According to leaked reports, Qassem Soleimani, the head of the Quds Force, the elite branch of the Islamic Revolutionary Guard Corps (IRGC) that is mandated to advance Iran’s revolutionary and political interests in foreign nations, recently traveled to Iraq and met with the leaders of Iraqi militia groups that the Iranian regime controls.

Iran’s most senior general instructed the Iraqi Shiite militias to “prepare for a proxy war.” Iran’s leaders continue to exert significant influence both directly and indirectly in Iraq through a conglomerate of more than 40 Iraqi militia groups that operate under the name Popular Mobilization Forces (PMF).

Soleimani is also well known as one of the Middle East’s deadliest operatives and is considered by many to be Iran’s most dangerous man. The Quds Force has, in addition, given birth to a variety of designated terrorist groups, including Asaib Al-Haq and Kataib Al-Imam Ali (KIA), which use horrific tactics of torture similar to the Islamic State (ISIS).

Kataib Al-Imam Ali is, like ISIS, known for showing videos of beheadings and burning bodies; Asaib Al-Haq reportedly receives more than $2 million a month from Iran.

A recent report showed that Iran has murdered more Americans in Iraq than was previously thought. This is in addition to the thousands of innocents — including Iraqi children and women — who have been killed by the Islamic Revolutionary Guard Corps, the Quds Force, and their militias.

It is not the first time that the Quds Force had prepared militias and proxies to carry out attacks against foreign entities.
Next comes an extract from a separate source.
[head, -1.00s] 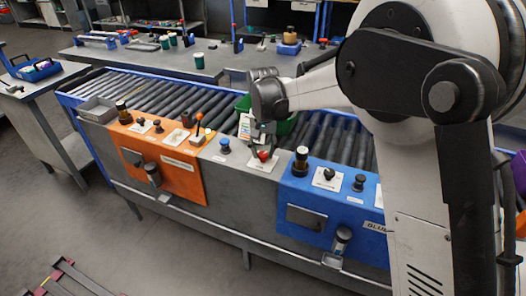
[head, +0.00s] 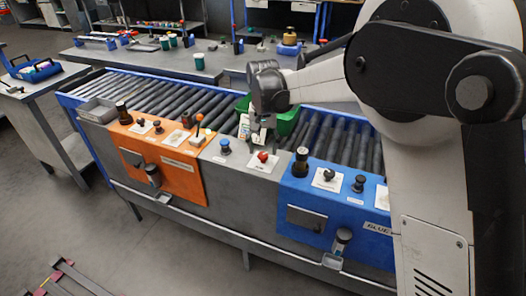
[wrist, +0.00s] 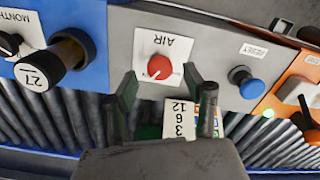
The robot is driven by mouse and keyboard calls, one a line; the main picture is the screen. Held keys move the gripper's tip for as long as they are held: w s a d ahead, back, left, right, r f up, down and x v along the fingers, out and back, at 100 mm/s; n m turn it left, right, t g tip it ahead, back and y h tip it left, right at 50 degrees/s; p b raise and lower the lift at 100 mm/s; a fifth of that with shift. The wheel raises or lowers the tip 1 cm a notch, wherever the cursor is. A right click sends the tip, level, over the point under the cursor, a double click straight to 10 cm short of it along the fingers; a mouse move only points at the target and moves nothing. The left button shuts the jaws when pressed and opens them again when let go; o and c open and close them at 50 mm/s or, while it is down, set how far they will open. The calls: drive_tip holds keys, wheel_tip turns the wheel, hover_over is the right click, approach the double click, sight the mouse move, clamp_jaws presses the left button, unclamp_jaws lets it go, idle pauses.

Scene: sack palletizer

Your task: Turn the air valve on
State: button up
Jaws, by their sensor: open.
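The air valve is a red knob (wrist: 160,67) on a white plate marked AIR, upside down in the wrist view. A small pale mark shows on the knob's lower edge there. In the head view the red knob (head: 263,157) sits on the grey panel between the orange and blue panels. My gripper (head: 257,135) is just above and behind the knob, apart from it. In the wrist view my gripper (wrist: 162,82) has its two fingers spread, with nothing between them, and the knob lies beyond the fingertips.
A blue RESET button (wrist: 251,88) sits beside the valve. A black knob with a tan collar (wrist: 57,60) stands on the blue panel. A numbered card (wrist: 184,120) and a green bin (head: 287,121) are behind the panel, by the rollers (head: 180,98).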

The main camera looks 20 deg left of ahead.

The Quds Force has been accused of failed plans to bomb the Saudi and Israeli embassies in the U.S., and to assassinate the Saudi Ambassador to the U.S. at the time, Adel Al-Jubeir.

An investigation further revealed that the Quds Force was also behind the assassination of Lebanon’s Sunni Prime Minister Rafiq Hariri, and implicated in the 9/11 attacks. US Federal Judge George Daniels issued an order stating that Iran, its Lebanese Shiite proxy Hezbollah, and Al-Qaeda were jointly responsible for those terrorist attacks.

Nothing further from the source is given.